▸ DESCRIPTION OF THE TASK:
The entries below contain a line with "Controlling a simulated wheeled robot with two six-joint" and a line with "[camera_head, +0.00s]". Retype exactly everything from the first down to the second, both included, and nothing else.

— Begin DATA FOR THIS EXERCISE —

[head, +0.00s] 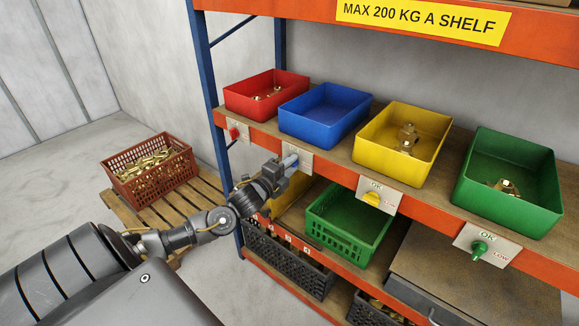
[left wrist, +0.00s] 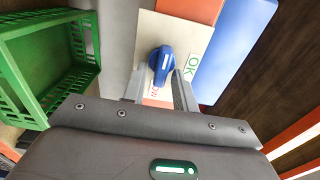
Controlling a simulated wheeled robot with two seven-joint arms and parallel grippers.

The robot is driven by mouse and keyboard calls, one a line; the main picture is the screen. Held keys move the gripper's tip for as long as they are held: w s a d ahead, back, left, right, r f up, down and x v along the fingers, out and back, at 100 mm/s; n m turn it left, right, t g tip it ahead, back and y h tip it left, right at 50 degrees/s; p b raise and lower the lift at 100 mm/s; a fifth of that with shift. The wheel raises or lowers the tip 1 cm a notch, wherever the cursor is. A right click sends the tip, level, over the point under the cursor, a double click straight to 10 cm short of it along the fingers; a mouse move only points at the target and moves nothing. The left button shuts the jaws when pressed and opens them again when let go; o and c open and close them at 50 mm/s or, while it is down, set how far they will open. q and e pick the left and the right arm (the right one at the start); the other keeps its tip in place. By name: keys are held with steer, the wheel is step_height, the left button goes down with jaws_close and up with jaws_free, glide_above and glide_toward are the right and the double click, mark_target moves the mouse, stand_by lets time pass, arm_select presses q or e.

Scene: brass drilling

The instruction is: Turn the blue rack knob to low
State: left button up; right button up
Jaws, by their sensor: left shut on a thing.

— End DATA FOR THIS EXERCISE —
— Begin DATA FOR THIS EXERCISE —

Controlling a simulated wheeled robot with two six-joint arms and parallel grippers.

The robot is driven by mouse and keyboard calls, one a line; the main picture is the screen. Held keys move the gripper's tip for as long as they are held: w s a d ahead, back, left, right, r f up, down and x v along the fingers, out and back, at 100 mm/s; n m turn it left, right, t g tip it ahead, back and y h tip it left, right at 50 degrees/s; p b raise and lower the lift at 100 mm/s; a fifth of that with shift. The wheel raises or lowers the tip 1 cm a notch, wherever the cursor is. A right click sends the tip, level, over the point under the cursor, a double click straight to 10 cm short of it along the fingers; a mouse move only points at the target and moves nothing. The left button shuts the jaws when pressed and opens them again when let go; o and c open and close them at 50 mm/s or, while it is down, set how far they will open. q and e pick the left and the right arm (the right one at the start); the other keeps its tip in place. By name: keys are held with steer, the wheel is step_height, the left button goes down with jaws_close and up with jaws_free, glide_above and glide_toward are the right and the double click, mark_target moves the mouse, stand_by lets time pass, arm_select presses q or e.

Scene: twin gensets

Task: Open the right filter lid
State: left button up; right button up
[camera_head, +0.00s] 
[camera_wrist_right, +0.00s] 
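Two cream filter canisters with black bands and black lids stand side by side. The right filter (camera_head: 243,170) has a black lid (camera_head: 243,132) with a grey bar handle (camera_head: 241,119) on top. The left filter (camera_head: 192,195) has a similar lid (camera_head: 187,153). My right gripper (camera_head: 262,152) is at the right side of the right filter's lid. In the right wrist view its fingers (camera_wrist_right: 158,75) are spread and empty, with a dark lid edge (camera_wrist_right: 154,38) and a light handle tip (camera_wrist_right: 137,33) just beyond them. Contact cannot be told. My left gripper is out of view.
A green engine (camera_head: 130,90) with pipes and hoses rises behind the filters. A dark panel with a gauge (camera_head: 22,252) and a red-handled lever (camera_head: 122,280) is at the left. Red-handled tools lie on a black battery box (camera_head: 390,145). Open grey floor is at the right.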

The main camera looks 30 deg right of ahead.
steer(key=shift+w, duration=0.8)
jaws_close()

— End DATA FOR THIS EXERCISE —

▸ FULL ANSWER:
Controlling a simulated wheeled robot with two six-joint arms and parallel grippers.

The robot is driven by mouse and keyboard calls, one a line; the main picture is the screen. Held keys move the gripper's tip for as long as they are held: w s a d ahead, back, left, right, r f up, down and x v along the fingers, out and back, at 100 mm/s; n m turn it left, right, t g tip it ahead, back and y h tip it left, right at 50 degrees/s; p b raise and lower the lift at 100 mm/s; a fifth of that with shift. The wheel raises or lowers the tip 1 cm a notch, wherever the cursor is. A right click sends the tip, level, over the point under the cursor, a double click straight to 10 cm short of it along the fingers; a mouse move only points at the target and moves nothing. The left button shuts the jaws when pressed and opens them again when let go; o and c open and close them at 50 mm/s or, while it is down, set how far they will open. q and e pick the left and the right arm (the right one at the start); the other keeps its tip in place. By name: keys are held with steer, the wheel is step_height, the left button goes down with jaws_close and up with jaws_free, glide_above and glide_toward are the right and the double click, mark_target moves the mouse, stand_by lets time pass, arm_select presses q or e.

Scene: twin gensets

Task: Open the right filter lid
State: left button up; right button up
[camera_head, +0.00s] 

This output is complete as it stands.